Тем самым, еще не зная этого, решительно свернул с пути, который мог повести
задуманную им реформу по рельсам китайского "дэнсяопиновского" варианта.
Чтобы взять сопротивляющийся переменам аппарат в кольцо осады,
необходимо было набрать рать со стороны - "развернуть демократический
процесс". Знал ли тогда Горбачев, что бескорыстных услуг в политике не
бывает и что общество, которое он собирался расшевелить и "взять в долю",
скоро начнет ставить условия ему самому и неизбежно потребует в уплату за
свое участие в перестройке значительную часть высвобождавшейся от партии
власти? Даже если и допускал это, то наверняка не предполагал, что все
произойдет так быстро и, как неожиданный дар получив из его рук свободу,
общество отплатит ему неблагодарностью, хуже того, равнодушием к судьбе
своего освободителя.
Чтобы поддеть рычагом перестройки бетонную плиту партноменклатуры,
нужна была точка опоры, а лучше - несколько. Обнаружить их в условиях
тотального доминирования одной партии в общественной жизни было нелегко. На
помощь опять, как на спиритическом сеансе, был призван "дух Ильича". "Без
Ленина мы заблудились, - констатировал он на Политбюро, - забыли про
Советы". Вспомнить на 70-м году советской власти о Советах и о том значении,
которое придавал им вождь революции, можно было, наверное, только от
отчаяния. У Горбачева тем не менее не было выбора: формировать свое воинство
предстояло из того, что было под рукой. "Мы оттеснили Советы от реальной
власти, отодвинули на задний план. Боялись, что подорвем роль партии, а
когда дошло до реального дела, партия разделилась. Одни делают, другие ждут,
когда они сорвутся".
После очередных безрезультатно пролетевших недель тон его обвинений,
адресованных партаппарату, становился все более агрессивным. Теперь уже сама
партия превращалась для него в главное препятствие и, соответственно, в
главный объект перестройки: "Без революционной перестройки партии ничего не
выйдет, кроме умной и хорошей говорильни". Советы, как и любая другая
непартийная структура, нужны были ему для давления на партию, разрушения ее
монополии и связанного с ней аппаратного произвола. "Мы должны постоянно
помнить об издержках однопартийной системы. Если контролировать некому,
партработник превращается в чиновника". Так, не переставая божиться Лениным,
последний генсек ЦК КПСС открывал для себя фатальные последствия введенной
его кумиром однопартийности и импровизировал на тему Монтескье,
пропагандируя членам Политбюро добродетели "разделения властей".

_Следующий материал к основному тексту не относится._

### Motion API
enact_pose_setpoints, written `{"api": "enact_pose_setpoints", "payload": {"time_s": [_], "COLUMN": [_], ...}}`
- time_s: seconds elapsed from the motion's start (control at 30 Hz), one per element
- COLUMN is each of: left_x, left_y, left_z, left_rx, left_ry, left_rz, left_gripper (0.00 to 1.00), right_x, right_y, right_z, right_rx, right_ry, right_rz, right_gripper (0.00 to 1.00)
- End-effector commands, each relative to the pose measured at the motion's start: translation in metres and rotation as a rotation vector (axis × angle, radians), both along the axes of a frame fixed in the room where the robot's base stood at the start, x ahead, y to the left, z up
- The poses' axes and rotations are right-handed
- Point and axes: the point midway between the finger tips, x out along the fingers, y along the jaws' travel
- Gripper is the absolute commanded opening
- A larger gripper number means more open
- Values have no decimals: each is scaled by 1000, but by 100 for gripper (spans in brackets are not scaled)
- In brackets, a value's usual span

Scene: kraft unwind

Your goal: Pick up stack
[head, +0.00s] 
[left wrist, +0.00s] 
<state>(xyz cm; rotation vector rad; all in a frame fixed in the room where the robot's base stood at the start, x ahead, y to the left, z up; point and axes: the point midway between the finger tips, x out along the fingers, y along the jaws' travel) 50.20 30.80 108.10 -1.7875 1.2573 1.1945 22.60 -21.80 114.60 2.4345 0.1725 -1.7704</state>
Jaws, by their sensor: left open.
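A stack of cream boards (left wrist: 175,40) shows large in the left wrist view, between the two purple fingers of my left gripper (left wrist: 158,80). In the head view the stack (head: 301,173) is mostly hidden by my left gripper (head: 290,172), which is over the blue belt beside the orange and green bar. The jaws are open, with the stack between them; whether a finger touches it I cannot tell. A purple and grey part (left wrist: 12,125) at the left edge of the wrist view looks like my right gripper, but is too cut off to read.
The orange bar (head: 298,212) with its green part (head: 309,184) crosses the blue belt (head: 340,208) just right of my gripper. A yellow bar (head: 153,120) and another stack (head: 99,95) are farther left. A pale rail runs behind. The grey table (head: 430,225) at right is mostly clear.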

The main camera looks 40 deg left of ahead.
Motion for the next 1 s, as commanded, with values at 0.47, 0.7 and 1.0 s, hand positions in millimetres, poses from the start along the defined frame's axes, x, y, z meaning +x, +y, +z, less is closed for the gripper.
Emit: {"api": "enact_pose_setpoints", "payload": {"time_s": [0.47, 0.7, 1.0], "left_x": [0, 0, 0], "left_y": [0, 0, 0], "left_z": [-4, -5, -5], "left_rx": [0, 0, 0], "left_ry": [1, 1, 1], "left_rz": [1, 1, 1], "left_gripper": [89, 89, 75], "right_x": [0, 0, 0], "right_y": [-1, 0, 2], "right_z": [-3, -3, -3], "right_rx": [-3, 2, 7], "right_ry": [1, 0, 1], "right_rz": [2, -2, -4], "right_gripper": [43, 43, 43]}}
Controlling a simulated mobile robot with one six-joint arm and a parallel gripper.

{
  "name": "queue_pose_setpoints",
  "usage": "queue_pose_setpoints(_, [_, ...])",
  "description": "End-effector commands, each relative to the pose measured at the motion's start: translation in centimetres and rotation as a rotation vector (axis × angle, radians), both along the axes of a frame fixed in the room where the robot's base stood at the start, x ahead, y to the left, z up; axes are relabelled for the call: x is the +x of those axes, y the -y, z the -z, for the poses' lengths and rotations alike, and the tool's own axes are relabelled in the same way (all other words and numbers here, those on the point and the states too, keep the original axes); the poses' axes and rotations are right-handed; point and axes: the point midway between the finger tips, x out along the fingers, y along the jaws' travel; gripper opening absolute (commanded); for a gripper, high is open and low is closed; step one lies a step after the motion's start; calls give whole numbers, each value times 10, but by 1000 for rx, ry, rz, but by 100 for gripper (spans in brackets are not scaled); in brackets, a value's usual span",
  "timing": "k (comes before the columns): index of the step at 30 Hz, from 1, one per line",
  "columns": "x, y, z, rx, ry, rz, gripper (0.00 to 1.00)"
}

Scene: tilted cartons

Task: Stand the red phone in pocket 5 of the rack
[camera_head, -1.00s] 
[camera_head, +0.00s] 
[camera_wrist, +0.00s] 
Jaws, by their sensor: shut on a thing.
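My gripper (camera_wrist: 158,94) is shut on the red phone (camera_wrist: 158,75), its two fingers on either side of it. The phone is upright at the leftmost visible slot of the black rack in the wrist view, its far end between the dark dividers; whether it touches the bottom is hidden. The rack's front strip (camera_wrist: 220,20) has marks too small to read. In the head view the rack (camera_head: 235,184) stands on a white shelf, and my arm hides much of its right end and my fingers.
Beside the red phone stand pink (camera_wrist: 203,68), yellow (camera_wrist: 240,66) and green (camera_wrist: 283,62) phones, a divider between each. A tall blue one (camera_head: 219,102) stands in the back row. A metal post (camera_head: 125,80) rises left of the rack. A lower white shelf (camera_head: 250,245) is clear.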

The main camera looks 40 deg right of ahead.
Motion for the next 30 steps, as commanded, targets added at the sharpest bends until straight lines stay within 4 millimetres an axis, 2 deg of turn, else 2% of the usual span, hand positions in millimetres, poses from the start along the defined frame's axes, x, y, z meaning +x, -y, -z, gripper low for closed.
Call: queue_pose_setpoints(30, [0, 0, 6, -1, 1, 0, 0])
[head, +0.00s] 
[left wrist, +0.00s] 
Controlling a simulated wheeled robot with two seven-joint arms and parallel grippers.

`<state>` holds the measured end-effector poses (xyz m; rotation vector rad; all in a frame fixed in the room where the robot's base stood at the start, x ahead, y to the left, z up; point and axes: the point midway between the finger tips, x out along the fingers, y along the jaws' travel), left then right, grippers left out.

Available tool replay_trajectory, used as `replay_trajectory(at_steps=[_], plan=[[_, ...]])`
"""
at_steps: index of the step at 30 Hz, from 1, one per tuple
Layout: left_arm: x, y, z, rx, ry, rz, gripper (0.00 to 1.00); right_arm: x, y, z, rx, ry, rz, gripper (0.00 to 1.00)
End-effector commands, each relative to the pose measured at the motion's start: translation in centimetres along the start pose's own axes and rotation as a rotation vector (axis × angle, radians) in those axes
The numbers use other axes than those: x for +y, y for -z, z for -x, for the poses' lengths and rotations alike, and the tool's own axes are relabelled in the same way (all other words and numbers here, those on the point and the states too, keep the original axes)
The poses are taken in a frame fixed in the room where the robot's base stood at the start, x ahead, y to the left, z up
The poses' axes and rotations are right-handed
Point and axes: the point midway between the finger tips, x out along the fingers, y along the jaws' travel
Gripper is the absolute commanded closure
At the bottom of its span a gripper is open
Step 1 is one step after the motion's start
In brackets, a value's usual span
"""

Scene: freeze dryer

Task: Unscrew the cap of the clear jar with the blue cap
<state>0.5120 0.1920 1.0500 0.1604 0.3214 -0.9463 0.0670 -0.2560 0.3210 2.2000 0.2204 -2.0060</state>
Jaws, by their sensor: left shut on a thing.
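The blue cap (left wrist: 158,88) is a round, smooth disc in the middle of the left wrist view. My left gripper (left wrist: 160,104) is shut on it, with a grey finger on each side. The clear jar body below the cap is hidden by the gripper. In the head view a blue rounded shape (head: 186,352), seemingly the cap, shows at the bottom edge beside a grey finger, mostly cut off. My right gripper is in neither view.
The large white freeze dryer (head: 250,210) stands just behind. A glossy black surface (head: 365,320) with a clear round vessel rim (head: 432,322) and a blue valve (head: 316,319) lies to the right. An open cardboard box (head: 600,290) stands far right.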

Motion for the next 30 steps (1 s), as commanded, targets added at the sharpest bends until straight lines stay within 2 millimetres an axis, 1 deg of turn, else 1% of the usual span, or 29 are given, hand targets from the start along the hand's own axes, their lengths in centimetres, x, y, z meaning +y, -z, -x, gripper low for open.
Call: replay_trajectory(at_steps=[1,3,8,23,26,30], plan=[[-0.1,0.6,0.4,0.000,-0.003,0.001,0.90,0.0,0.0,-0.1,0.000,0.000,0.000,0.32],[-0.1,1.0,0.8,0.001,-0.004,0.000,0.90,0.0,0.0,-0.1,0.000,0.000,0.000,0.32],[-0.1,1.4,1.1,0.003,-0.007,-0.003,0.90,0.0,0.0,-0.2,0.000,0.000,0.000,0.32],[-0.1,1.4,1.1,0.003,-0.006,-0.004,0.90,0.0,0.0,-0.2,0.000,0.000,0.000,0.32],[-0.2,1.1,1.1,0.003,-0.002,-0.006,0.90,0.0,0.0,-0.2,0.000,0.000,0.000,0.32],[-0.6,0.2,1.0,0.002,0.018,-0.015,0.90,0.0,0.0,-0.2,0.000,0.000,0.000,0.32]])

Однако ни на Советы, ни на профсоюзы, ни на "цивилизованных
кооператоров", о которых, перечитывая политическое завещание Ленина, он тоже
вспомнил, опереться не удалось. Все эти "приводные ремни" приводились в
движение только одним маховиком - ЦК КПСС. Куда более реальную поддержку
заложнику возглавляемой им партии оказали в тот период интеллигенция и
пресса, разбуженные трубами Гласности.
Среди множества тревожных ночных звонков, о которых не любила
вспоминать, но не могла забыть Раиса Максимовна, - звонок 26 апреля 1986
года, сообщивший о взрыве в Чернобыле, стоит особняком. Во-первых, из-за
неординарного характера происшедшей аварии: подлинный масштаб трагедии был
осознан руководством страны лишь несколько дней спустя. Во-вторых, это был
первый и поэтому особенно зловещий сигнал, дурное предзнаменование, Знак
Беды, навсегда пометивший перестройку. Система взорвалась, как мина со
сложным механизмом в руках неопытного сапера.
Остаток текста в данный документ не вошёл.